An Accelerating Numerical Computation of the Diffusion Term in a Nonlocal Reaction-Diffusion Equation

Abstract

In this paper we propose and compare two methods to optimize the numerical computations for the diffusion term in a nonlocal formulation for a reaction-diffusion equation. The diffusion term is particularly computationally intensive due to the integral formulation, and thus finding a better way of computing its numerical approximation could be of interest, given that the numerical analysis usually takes place on large input domains having more than one dimension. After introducing the general reaction-diffusion model, we discuss a numerical approximation scheme for the diffusion term, based on a finite difference method. In the next sections we propose two algorithms to solve the numerical approximation scheme, focusing on finding a way to improve the time performance. While the first algorithm (sequential) is used as a baseline for performance measurement, the second algorithm (parallel) is implemented using two different memory-sharing parallelization technologies: Open Multi-Processing (OpenMP) and CUDA. All the results were obtained by using the model in image processing applications such as image restoration and segmentation.

1. Introduction

Image processing tasks such as noise filtering, image deblurring and shape extraction (image segmentation) are often based on partial differential equation (PDE) models; see, e.g., [1,2,3].

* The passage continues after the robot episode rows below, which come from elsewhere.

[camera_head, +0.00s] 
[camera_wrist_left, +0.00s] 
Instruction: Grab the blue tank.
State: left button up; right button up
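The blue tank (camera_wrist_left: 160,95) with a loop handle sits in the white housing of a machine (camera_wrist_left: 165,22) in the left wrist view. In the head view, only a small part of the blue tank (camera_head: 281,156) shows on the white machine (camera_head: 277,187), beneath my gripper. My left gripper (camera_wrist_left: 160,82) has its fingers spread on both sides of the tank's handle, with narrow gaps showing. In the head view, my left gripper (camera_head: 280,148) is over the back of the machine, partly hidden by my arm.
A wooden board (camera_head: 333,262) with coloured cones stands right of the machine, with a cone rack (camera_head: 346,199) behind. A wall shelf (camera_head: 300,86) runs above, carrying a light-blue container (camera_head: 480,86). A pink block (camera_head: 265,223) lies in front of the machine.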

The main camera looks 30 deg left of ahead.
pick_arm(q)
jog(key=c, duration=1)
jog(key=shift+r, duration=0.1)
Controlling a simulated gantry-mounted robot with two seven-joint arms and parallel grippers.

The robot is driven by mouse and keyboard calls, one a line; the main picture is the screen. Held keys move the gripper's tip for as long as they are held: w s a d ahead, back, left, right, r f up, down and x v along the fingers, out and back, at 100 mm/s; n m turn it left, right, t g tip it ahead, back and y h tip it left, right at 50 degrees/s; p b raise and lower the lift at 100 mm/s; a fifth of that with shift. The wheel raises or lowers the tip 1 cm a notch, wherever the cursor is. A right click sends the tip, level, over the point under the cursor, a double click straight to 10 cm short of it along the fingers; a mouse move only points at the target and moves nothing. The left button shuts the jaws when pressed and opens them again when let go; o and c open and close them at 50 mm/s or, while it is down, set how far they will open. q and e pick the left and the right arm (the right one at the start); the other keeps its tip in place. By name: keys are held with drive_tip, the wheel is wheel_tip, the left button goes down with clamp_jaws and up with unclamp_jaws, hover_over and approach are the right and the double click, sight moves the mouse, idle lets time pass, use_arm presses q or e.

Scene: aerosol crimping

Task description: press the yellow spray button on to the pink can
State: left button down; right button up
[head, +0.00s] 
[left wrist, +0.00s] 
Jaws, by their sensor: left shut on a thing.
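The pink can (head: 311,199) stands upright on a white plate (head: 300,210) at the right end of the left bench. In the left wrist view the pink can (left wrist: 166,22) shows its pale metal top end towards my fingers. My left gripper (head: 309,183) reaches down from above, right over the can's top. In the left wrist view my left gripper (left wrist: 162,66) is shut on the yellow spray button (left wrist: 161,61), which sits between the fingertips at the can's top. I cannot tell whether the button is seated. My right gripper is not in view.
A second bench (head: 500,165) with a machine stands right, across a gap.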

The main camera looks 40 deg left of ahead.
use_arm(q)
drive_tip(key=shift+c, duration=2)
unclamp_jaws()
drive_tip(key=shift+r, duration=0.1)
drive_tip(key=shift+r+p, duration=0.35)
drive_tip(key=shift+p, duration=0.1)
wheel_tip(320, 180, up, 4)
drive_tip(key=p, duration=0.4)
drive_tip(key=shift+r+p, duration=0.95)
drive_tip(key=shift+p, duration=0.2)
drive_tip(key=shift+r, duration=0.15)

After Perona and Malik introduced an anisotropic diffusion model for image denoising [2], their PDE-based model became a the starting point for numerous other derived models [3] which aim to improve it. The nonlocal diffusion model is one of these derived models which in cases of image restoration tasks aims to eliminate image blurring while preserving the edges and avoiding staircase effect at the same time.

To introduce the nonlocal form of the reaction-diffusion equation, we consider (1) where $v(t,x)$ is the unknown function to be solved.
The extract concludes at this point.